Avide (adj) : Qui désire quelque chose avec voracité, dit Le Larousse, et donne comme exemple : « Un requin avide d’une nouvelle proie ». 
Le requin, ici, c’est Ève, une jeune femme qui n’aime plus sa job (job, nom féminin, on est au Canada), qui chiâle le coût des choses et s’en va participer à la chasse au trésor organisée par une riche collectionneuse d’art qui souhaite promouvoir le plein air. La voilà donc à parcourir les parcs nationaux, l’œil aux aguets, pour tenter de remporter le grisby d’un million de dollars canadiens (670 000 euros environ), lesquels changeraient singulièrement sa life. 
Mais Ève n’est pas seule dans cette quête, il y a des filous, des margoulins et des dangereux. Il y a Jade aussi, un ange dont elle tombe en amour. Et une renarde, comme dans le Petit Prince.
Myriam Vincent nous offre ici*, dans une écriture qui s’écoute et que j’adore**, un conte jubilatoire et moderne sur la liste de nos envies (oui, oui), doublé d’une fable cruelle sur nous-mêmes, car entre l’amour et le pognon, on jure tous qu’on choisirait l’amour… jusqu’au jour où on tombe sur le pognon.

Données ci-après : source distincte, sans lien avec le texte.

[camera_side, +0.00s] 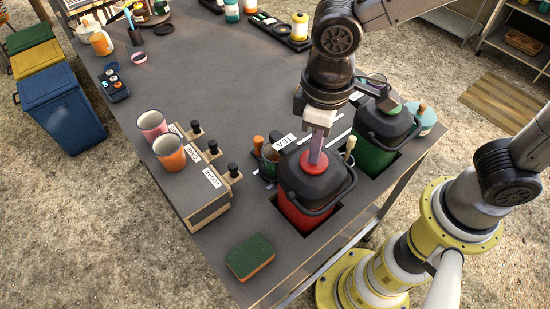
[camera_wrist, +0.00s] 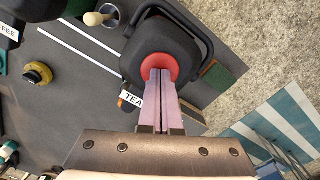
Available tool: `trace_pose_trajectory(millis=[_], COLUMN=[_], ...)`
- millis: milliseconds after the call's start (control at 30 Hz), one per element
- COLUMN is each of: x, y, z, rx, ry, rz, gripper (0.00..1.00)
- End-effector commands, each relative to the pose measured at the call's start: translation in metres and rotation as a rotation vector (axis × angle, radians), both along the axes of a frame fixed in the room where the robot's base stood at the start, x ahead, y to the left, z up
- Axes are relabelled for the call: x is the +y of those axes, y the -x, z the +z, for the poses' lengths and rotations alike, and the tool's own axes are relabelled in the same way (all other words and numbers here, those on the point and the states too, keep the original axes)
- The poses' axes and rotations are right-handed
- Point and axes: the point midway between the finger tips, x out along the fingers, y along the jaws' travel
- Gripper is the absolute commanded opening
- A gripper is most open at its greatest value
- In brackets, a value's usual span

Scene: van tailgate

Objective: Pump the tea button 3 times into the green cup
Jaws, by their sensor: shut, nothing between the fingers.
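The tea dispenser (camera_side: 300,216) is red with a black lid and sits in a cutout of the table; its TEA sign (camera_side: 285,141) stands beside it. Its round red button (camera_side: 313,176) is on top of the lid and also shows in the wrist view (camera_wrist: 160,63). My gripper (camera_side: 317,163) is shut and empty, pointing down, with its pinkish fingertips at the button; they appear to touch it. How far the button is pressed I cannot tell. A dark greenish cup (camera_side: 269,157) is partly hidden behind the TEA sign; its contents are unclear.
A green dispenser (camera_side: 375,155) stands close on the right. A green sponge (camera_side: 250,257) lies at the front. The table's middle is clear.

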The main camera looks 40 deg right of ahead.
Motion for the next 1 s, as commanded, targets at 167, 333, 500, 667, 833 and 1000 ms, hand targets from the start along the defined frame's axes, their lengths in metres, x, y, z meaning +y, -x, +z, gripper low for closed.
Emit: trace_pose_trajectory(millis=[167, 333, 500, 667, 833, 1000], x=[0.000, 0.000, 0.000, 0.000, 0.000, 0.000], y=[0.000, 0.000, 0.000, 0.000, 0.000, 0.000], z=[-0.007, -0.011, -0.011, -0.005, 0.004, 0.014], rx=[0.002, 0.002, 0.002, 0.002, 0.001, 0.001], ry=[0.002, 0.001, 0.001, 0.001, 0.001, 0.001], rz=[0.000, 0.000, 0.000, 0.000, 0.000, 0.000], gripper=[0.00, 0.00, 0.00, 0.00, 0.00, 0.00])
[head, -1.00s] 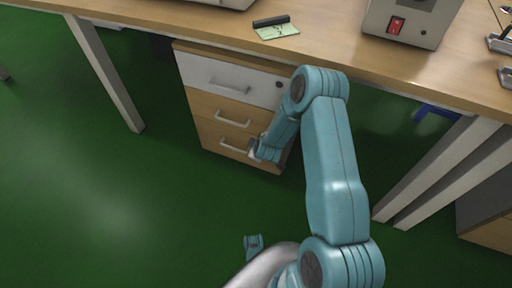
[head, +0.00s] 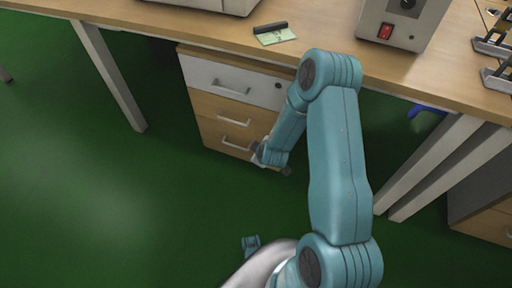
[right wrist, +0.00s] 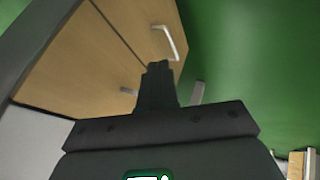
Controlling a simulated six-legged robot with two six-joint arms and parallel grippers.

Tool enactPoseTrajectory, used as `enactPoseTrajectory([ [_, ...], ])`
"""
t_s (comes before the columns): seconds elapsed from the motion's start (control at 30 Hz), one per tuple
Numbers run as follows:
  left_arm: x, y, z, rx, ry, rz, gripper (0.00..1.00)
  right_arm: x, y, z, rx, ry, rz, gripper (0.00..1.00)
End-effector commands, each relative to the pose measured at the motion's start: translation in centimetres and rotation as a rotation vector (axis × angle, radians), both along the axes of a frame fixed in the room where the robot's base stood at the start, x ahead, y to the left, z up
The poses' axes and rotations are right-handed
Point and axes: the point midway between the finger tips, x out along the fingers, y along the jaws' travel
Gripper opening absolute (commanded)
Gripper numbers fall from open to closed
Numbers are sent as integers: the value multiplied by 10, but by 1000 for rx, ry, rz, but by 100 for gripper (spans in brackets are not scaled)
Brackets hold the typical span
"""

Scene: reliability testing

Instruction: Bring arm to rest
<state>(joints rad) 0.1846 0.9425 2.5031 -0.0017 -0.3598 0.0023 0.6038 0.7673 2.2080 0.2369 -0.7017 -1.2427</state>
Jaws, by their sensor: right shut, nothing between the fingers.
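My right arm (head: 338,165), teal with dark joint caps, rises from the bottom of the head view, bends at the elbow, and reaches down and left. Its gripper (head: 257,158) is beside the lower part of a drawer cabinet. In the right wrist view the dark fingers (right wrist: 158,68) are shut together and empty. They overlap the wooden drawer fronts, close to a pale handle (right wrist: 170,42) in the picture; I cannot tell the exact gap. My left gripper does not show.
The wooden desk (head: 330,62) runs above the cabinet (head: 205,75), which has several handled drawers, all closed. A grey box with a red switch (head: 398,25) and a note (head: 274,37) lie on it. Desk legs (head: 112,80) stand either side. Green floor (head: 90,210) at left is clear.

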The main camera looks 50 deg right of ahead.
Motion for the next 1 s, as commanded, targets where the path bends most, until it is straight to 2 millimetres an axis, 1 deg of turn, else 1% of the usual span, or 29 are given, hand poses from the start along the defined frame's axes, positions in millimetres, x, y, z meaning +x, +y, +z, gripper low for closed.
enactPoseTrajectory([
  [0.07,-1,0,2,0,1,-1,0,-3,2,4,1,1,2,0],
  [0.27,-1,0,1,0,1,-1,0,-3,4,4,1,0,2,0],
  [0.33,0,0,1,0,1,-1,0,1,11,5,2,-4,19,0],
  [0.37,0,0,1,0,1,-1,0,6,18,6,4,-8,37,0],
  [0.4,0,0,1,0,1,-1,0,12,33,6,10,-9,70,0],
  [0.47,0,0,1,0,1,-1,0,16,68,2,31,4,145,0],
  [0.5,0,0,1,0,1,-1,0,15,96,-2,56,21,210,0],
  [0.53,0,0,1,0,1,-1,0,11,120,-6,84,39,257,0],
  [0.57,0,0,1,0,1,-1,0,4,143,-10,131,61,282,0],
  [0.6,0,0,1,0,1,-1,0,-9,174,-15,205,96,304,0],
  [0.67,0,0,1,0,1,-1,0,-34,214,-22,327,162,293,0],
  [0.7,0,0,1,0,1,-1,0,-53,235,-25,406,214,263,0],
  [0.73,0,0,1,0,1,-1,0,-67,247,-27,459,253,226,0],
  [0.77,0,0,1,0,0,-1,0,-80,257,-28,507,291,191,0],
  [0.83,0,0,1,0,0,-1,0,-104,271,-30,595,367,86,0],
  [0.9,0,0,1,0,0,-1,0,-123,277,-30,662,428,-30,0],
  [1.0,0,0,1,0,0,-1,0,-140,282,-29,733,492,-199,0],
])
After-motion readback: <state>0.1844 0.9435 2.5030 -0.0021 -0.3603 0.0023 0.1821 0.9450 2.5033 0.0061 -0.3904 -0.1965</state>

*Avide, de Myriam Vincent, aux éditions Les Poètes de Brousse à Montréal. En librairie depuis le 13 mai 2024.
**Exemple, page 291 : « Oui, oui ! C’est juste que t’sais, des fois, on raconte quelque chose, pis en le mettant en récit, ben on trafique des trucs, t’sais, pour que ce soit plus court ou compréhensible ou punché… Pis après c’est de cette version-là dont on se rappelle, mais c’est pas une version objective, t’ais ? »

Rouge sang.

Voilà des années que je lis Grangé et le considère comme un auteur absolument remarquable. Certes, il a choisi la famille du thriller mais, à l’instar d’un Lawrence Block et surtout d’un Gregory McDonald, l’a privilégiée pour sonder au plus près la noirceur de nos âmes. 
On n’y échappe pas dans ce nouveau roman* qui nous décrit un Paris sous la coupe d’un Mai 68 plus brûlant que le meilleur des reportages et où, pendant que des rêveurs jettent des pavé sans yjamais y découvrir la plage en dessous, un assassin éventre monstrueusement quelques jeunes filles. 
Et voici qu’une enquête démarre, puissante et terrifiante, comme toujours chez lui, avec un flic comme on les aime : cassé, intuitif, sauvage, dans une quête du tueur qui est toujours une quête de soi, de nos propres démons.
Avec Rouge Karma, Grangé nous emmène de Paris à Bombay (et nous en fait voir l’hallucinante vérité) dans un rythme, et surtout une écriture, formidables.
Et, comme le Maître a du bon goût, et beaucoup d’esprit, il se paye le luxe de quelques traits d’humour, ce qui en fait un livre définitivement épatant.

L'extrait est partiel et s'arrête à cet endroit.